#### [GIVEN REQUEST]
Write the material out again in full, exactly.

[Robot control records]
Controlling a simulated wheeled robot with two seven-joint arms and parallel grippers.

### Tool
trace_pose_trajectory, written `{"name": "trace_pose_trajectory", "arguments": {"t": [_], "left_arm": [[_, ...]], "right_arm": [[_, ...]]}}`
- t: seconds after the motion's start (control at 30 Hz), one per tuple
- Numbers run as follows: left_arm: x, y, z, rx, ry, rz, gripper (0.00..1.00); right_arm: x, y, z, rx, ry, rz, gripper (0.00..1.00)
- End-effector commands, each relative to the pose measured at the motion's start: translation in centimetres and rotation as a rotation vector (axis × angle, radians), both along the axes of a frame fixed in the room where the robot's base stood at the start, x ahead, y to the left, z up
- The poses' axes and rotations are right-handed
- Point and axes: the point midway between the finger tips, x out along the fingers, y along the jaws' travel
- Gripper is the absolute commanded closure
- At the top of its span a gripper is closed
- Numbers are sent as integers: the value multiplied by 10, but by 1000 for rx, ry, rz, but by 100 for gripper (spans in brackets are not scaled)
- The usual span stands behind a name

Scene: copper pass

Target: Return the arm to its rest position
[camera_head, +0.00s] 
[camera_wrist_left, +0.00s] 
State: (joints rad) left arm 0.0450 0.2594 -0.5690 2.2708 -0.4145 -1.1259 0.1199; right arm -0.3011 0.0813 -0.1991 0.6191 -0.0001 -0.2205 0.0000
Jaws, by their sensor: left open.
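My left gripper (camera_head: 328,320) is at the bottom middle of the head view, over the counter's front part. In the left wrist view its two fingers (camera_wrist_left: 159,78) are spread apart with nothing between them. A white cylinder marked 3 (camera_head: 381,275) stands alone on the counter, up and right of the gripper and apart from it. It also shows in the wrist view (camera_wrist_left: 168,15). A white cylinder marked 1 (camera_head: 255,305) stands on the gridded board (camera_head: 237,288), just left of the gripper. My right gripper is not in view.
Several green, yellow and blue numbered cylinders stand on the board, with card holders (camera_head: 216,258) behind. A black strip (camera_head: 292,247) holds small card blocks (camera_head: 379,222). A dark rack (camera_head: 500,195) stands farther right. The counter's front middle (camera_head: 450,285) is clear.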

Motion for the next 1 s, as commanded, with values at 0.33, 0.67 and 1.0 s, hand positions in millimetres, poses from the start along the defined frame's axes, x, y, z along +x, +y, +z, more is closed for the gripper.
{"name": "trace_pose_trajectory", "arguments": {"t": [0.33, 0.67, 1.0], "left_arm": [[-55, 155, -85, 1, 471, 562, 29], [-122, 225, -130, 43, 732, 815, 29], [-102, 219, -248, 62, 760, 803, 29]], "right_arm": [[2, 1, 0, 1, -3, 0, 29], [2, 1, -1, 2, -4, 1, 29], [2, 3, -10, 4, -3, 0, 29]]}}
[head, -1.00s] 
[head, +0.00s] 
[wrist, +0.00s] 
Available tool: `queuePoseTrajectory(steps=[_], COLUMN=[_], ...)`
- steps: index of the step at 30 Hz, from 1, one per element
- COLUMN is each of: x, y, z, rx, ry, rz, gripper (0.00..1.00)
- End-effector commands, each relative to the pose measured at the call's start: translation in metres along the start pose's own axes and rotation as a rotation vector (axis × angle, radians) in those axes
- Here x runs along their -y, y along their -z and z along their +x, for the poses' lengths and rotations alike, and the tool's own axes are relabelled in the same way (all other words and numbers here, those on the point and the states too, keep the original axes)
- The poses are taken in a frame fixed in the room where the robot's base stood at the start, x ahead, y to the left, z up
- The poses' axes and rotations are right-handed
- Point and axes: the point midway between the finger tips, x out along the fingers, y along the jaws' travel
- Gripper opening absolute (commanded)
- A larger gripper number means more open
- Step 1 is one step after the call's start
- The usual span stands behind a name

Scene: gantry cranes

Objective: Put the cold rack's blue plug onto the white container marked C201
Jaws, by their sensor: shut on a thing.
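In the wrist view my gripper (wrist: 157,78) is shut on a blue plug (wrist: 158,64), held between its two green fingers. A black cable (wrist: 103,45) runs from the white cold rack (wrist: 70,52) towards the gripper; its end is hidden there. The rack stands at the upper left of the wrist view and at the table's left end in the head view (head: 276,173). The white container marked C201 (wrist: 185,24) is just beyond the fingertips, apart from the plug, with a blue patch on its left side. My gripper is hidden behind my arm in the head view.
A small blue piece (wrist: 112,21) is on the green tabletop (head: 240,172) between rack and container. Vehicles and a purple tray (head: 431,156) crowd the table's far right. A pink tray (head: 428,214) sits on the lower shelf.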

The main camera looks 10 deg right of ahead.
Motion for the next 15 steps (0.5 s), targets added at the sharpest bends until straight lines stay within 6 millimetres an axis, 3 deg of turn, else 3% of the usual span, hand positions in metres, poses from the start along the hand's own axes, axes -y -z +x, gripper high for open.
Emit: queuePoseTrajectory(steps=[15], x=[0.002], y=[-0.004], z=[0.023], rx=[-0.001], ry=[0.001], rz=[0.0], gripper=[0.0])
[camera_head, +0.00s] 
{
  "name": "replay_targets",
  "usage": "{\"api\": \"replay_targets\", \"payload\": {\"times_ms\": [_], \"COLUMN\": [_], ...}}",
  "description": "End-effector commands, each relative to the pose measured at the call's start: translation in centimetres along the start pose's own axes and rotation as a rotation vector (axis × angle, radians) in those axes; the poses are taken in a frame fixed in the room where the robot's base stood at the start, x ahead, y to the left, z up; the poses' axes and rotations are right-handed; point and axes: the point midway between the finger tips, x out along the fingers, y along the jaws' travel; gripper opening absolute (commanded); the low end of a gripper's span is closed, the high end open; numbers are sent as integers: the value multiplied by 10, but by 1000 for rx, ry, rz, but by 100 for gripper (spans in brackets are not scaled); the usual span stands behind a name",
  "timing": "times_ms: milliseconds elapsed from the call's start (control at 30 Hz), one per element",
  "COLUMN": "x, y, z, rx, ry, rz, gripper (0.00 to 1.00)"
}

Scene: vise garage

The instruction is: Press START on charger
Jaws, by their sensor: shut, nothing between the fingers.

#### [WRITTEN RESPONSE]
Controlling a simulated wheeled robot with two seven-joint arms and parallel grippers.

### Tool
trace_pose_trajectory, written `{"name": "trace_pose_trajectory", "arguments": {"t": [_], "left_arm": [[_, ...]], "right_arm": [[_, ...]]}}`
- t: seconds after the motion's start (control at 30 Hz), one per tuple
- Numbers run as follows: left_arm: x, y, z, rx, ry, rz, gripper (0.00..1.00); right_arm: x, y, z, rx, ry, rz, gripper (0.00..1.00)
- End-effector commands, each relative to the pose measured at the motion's start: translation in centimetres and rotation as a rotation vector (axis × angle, radians), both along the axes of a frame fixed in the room where the robot's base stood at the start, x ahead, y to the left, z up
- The poses' axes and rotations are right-handed
- Point and axes: the point midway between the finger tips, x out along the fingers, y along the jaws' travel
- Gripper is the absolute commanded closure
- At the top of its span a gripper is closed
- Numbers are sent as integers: the value multiplied by 10, but by 1000 for rx, ry, rz, but by 100 for gripper (spans in brackets are not scaled)
- The usual span stands behind a name

Scene: copper pass

Target: Return the arm to its rest position
[camera_head, +0.00s] 
[camera_wrist_left, +0.00s] 
State: (joints rad) left arm 0.0450 0.2594 -0.5690 2.2708 -0.4145 -1.1259 0.1199; right arm -0.3011 0.0813 -0.1991 0.6191 -0.0001 -0.2205 0.0000
Jaws, by their sensor: left open.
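My left gripper (camera_head: 328,320) is at the bottom middle of the head view, over the counter's front part. In the left wrist view its two fingers (camera_wrist_left: 159,78) are spread apart with nothing between them. A white cylinder marked 3 (camera_head: 381,275) stands alone on the counter, up and right of the gripper and apart from it. It also shows in the wrist view (camera_wrist_left: 168,15). A white cylinder marked 1 (camera_head: 255,305) stands on the gridded board (camera_head: 237,288), just left of the gripper. My right gripper is not in view.
Several green, yellow and blue numbered cylinders stand on the board, with card holders (camera_head: 216,258) behind. A black strip (camera_head: 292,247) holds small card blocks (camera_head: 379,222). A dark rack (camera_head: 500,195) stands farther right. The counter's front middle (camera_head: 450,285) is clear.

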Motion for the next 1 s, as commanded, with values at 0.33, 0.67 and 1.0 s, hand positions in millimetres, poses from the start along the defined frame's axes, x, y, z along +x, +y, +z, more is closed for the gripper.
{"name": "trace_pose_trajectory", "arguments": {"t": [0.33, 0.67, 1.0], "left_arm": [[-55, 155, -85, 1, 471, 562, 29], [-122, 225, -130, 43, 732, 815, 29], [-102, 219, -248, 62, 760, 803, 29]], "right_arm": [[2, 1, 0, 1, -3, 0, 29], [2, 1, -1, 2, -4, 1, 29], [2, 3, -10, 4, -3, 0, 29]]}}
[head, -1.00s] 
[head, +0.00s] 
[wrist, +0.00s] 
Available tool: `queuePoseTrajectory(steps=[_], COLUMN=[_], ...)`
- steps: index of the step at 30 Hz, from 1, one per element
- COLUMN is each of: x, y, z, rx, ry, rz, gripper (0.00..1.00)
- End-effector commands, each relative to the pose measured at the call's start: translation in metres along the start pose's own axes and rotation as a rotation vector (axis × angle, radians) in those axes
- Here x runs along their -y, y along their -z and z along their +x, for the poses' lengths and rotations alike, and the tool's own axes are relabelled in the same way (all other words and numbers here, those on the point and the states too, keep the original axes)
- The poses are taken in a frame fixed in the room where the robot's base stood at the start, x ahead, y to the left, z up
- The poses' axes and rotations are right-handed
- Point and axes: the point midway between the finger tips, x out along the fingers, y along the jaws' travel
- Gripper opening absolute (commanded)
- A larger gripper number means more open
- Step 1 is one step after the call's start
- The usual span stands behind a name

Scene: gantry cranes

Objective: Put the cold rack's blue plug onto the white container marked C201
Jaws, by their sensor: shut on a thing.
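In the wrist view my gripper (wrist: 157,78) is shut on a blue plug (wrist: 158,64), held between its two green fingers. A black cable (wrist: 103,45) runs from the white cold rack (wrist: 70,52) towards the gripper; its end is hidden there. The rack stands at the upper left of the wrist view and at the table's left end in the head view (head: 276,173). The white container marked C201 (wrist: 185,24) is just beyond the fingertips, apart from the plug, with a blue patch on its left side. My gripper is hidden behind my arm in the head view.
A small blue piece (wrist: 112,21) is on the green tabletop (head: 240,172) between rack and container. Vehicles and a purple tray (head: 431,156) crowd the table's far right. A pink tray (head: 428,214) sits on the lower shelf.

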The main camera looks 10 deg right of ahead.
Motion for the next 15 steps (0.5 s), targets added at the sharpest bends until straight lines stay within 6 millimetres an axis, 3 deg of turn, else 3% of the usual span, hand positions in metres, poses from the start along the hand's own axes, axes -y -z +x, gripper high for open.
Emit: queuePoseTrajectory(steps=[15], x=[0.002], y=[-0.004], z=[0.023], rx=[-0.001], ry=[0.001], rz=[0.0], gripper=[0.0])
[camera_head, +0.00s] 
{
  "name": "replay_targets",
  "usage": "{\"api\": \"replay_targets\", \"payload\": {\"times_ms\": [_], \"COLUMN\": [_], ...}}",
  "description": "End-effector commands, each relative to the pose measured at the call's start: translation in centimetres along the start pose's own axes and rotation as a rotation vector (axis × angle, radians) in those axes; the poses are taken in a frame fixed in the room where the robot's base stood at the start, x ahead, y to the left, z up; the poses' axes and rotations are right-handed; point and axes: the point midway between the finger tips, x out along the fingers, y along the jaws' travel; gripper opening absolute (commanded); the low end of a gripper's span is closed, the high end open; numbers are sent as integers: the value multiplied by 10, but by 1000 for rx, ry, rz, but by 100 for gripper (spans in brackets are not scaled); the usual span stands behind a name",
  "timing": "times_ms: milliseconds elapsed from the call's start (control at 30 Hz), one per element",
  "COLUMN": "x, y, z, rx, ry, rz, gripper (0.00 to 1.00)"
}

Scene: vise garage

The instruction is: Press START on charger
Jaws, by their sensor: shut, nothing between the fingers.

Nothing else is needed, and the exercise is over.